Directions:
Each record below is to be reproduced without any change.

+ + + + + + +

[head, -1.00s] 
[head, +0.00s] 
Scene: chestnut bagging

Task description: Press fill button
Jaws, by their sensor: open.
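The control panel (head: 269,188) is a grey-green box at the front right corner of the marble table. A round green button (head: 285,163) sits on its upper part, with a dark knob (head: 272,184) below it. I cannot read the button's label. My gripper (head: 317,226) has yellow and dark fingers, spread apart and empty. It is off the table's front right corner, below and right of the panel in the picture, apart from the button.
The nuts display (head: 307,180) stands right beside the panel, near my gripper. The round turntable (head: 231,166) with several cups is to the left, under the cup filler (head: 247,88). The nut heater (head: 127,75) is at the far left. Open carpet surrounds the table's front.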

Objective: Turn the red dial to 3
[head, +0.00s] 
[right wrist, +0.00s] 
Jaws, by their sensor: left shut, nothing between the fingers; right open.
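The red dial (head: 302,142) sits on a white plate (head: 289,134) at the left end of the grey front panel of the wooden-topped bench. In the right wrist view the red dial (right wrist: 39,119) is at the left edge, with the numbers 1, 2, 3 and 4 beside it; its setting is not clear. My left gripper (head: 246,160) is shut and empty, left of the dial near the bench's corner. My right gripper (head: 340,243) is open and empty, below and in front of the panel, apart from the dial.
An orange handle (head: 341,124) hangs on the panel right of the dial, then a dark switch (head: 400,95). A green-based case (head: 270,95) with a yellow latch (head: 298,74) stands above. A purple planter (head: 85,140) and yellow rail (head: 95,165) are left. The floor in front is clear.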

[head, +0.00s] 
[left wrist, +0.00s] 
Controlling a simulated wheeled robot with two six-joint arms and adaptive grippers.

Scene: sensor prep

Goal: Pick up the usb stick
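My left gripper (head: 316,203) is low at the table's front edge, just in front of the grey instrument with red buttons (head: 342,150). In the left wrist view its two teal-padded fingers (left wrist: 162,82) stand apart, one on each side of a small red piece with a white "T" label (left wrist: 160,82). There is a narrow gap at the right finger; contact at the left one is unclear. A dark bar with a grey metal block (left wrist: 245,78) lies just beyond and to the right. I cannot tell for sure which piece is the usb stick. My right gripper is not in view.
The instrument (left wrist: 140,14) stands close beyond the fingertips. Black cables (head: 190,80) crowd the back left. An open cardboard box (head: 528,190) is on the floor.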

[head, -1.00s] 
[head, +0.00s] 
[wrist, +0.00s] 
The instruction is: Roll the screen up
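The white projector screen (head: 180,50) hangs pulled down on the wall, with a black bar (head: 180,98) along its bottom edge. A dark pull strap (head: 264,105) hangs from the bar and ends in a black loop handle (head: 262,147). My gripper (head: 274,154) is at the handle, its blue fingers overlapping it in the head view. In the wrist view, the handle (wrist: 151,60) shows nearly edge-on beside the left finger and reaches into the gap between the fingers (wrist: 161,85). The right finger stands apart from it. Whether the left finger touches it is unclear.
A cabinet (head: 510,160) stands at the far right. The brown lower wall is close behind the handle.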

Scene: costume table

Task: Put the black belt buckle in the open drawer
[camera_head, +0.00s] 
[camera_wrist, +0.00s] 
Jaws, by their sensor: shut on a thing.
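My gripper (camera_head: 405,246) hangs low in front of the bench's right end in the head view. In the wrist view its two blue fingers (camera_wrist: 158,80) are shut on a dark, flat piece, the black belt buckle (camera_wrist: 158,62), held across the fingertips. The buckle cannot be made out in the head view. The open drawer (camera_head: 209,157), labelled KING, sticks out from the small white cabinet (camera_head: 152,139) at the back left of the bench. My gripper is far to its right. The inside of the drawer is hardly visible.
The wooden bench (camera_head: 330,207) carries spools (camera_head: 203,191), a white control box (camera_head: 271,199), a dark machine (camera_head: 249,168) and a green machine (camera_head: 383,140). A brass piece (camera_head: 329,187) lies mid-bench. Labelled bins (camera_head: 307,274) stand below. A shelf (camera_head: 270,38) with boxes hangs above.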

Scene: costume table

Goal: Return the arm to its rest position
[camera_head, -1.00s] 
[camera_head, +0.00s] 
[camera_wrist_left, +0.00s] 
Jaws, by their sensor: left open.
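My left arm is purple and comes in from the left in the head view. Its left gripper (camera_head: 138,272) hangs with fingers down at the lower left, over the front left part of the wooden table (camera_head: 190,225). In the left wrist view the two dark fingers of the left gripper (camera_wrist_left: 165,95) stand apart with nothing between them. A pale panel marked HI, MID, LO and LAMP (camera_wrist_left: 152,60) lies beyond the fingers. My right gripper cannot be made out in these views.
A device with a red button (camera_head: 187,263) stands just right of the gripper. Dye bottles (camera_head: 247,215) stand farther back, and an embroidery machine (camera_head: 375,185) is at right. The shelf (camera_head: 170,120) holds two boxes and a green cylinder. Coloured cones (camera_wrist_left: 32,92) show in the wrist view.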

+ + + + + + +

Response:
[head, -1.00s] 
[head, +0.00s] 
Scene: chestnut bagging

Task description: Press fill button
Jaws, by their sensor: open.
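The control panel (head: 269,188) is a grey-green box at the front right corner of the marble table. A round green button (head: 285,163) sits on its upper part, with a dark knob (head: 272,184) below it. I cannot read the button's label. My gripper (head: 317,226) has yellow and dark fingers, spread apart and empty. It is off the table's front right corner, below and right of the panel in the picture, apart from the button.
The nuts display (head: 307,180) stands right beside the panel, near my gripper. The round turntable (head: 231,166) with several cups is to the left, under the cup filler (head: 247,88). The nut heater (head: 127,75) is at the far left. Open carpet surrounds the table's front.

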Objective: Turn the red dial to 3
[head, +0.00s] 
[right wrist, +0.00s] 
Jaws, by their sensor: left shut, nothing between the fingers; right open.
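The red dial (head: 302,142) sits on a white plate (head: 289,134) at the left end of the grey front panel of the wooden-topped bench. In the right wrist view the red dial (right wrist: 39,119) is at the left edge, with the numbers 1, 2, 3 and 4 beside it; its setting is not clear. My left gripper (head: 246,160) is shut and empty, left of the dial near the bench's corner. My right gripper (head: 340,243) is open and empty, below and in front of the panel, apart from the dial.
An orange handle (head: 341,124) hangs on the panel right of the dial, then a dark switch (head: 400,95). A green-based case (head: 270,95) with a yellow latch (head: 298,74) stands above. A purple planter (head: 85,140) and yellow rail (head: 95,165) are left. The floor in front is clear.

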[head, +0.00s] 
[left wrist, +0.00s] 
Controlling a simulated wheeled robot with two six-joint arms and adaptive grippers.

Scene: sensor prep

Goal: Pick up the usb stick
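My left gripper (head: 316,203) is low at the table's front edge, just in front of the grey instrument with red buttons (head: 342,150). In the left wrist view its two teal-padded fingers (left wrist: 162,82) stand apart, one on each side of a small red piece with a white "T" label (left wrist: 160,82). There is a narrow gap at the right finger; contact at the left one is unclear. A dark bar with a grey metal block (left wrist: 245,78) lies just beyond and to the right. I cannot tell for sure which piece is the usb stick. My right gripper is not in view.
The instrument (left wrist: 140,14) stands close beyond the fingertips. Black cables (head: 190,80) crowd the back left. An open cardboard box (head: 528,190) is on the floor.

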[head, -1.00s] 
[head, +0.00s] 
[wrist, +0.00s] 
The instruction is: Roll the screen up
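The white projector screen (head: 180,50) hangs pulled down on the wall, with a black bar (head: 180,98) along its bottom edge. A dark pull strap (head: 264,105) hangs from the bar and ends in a black loop handle (head: 262,147). My gripper (head: 274,154) is at the handle, its blue fingers overlapping it in the head view. In the wrist view, the handle (wrist: 151,60) shows nearly edge-on beside the left finger and reaches into the gap between the fingers (wrist: 161,85). The right finger stands apart from it. Whether the left finger touches it is unclear.
A cabinet (head: 510,160) stands at the far right. The brown lower wall is close behind the handle.

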Scene: costume table

Task: Put the black belt buckle in the open drawer
[camera_head, +0.00s] 
[camera_wrist, +0.00s] 
Jaws, by their sensor: shut on a thing.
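My gripper (camera_head: 405,246) hangs low in front of the bench's right end in the head view. In the wrist view its two blue fingers (camera_wrist: 158,80) are shut on a dark, flat piece, the black belt buckle (camera_wrist: 158,62), held across the fingertips. The buckle cannot be made out in the head view. The open drawer (camera_head: 209,157), labelled KING, sticks out from the small white cabinet (camera_head: 152,139) at the back left of the bench. My gripper is far to its right. The inside of the drawer is hardly visible.
The wooden bench (camera_head: 330,207) carries spools (camera_head: 203,191), a white control box (camera_head: 271,199), a dark machine (camera_head: 249,168) and a green machine (camera_head: 383,140). A brass piece (camera_head: 329,187) lies mid-bench. Labelled bins (camera_head: 307,274) stand below. A shelf (camera_head: 270,38) with boxes hangs above.

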Scene: costume table

Goal: Return the arm to its rest position
[camera_head, -1.00s] 
[camera_head, +0.00s] 
[camera_wrist_left, +0.00s] 
Jaws, by their sensor: left open.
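My left arm is purple and comes in from the left in the head view. Its left gripper (camera_head: 138,272) hangs with fingers down at the lower left, over the front left part of the wooden table (camera_head: 190,225). In the left wrist view the two dark fingers of the left gripper (camera_wrist_left: 165,95) stand apart with nothing between them. A pale panel marked HI, MID, LO and LAMP (camera_wrist_left: 152,60) lies beyond the fingers. My right gripper cannot be made out in these views.
A device with a red button (camera_head: 187,263) stands just right of the gripper. Dye bottles (camera_head: 247,215) stand farther back, and an embroidery machine (camera_head: 375,185) is at right. The shelf (camera_head: 170,120) holds two boxes and a green cylinder. Coloured cones (camera_wrist_left: 32,92) show in the wrist view.

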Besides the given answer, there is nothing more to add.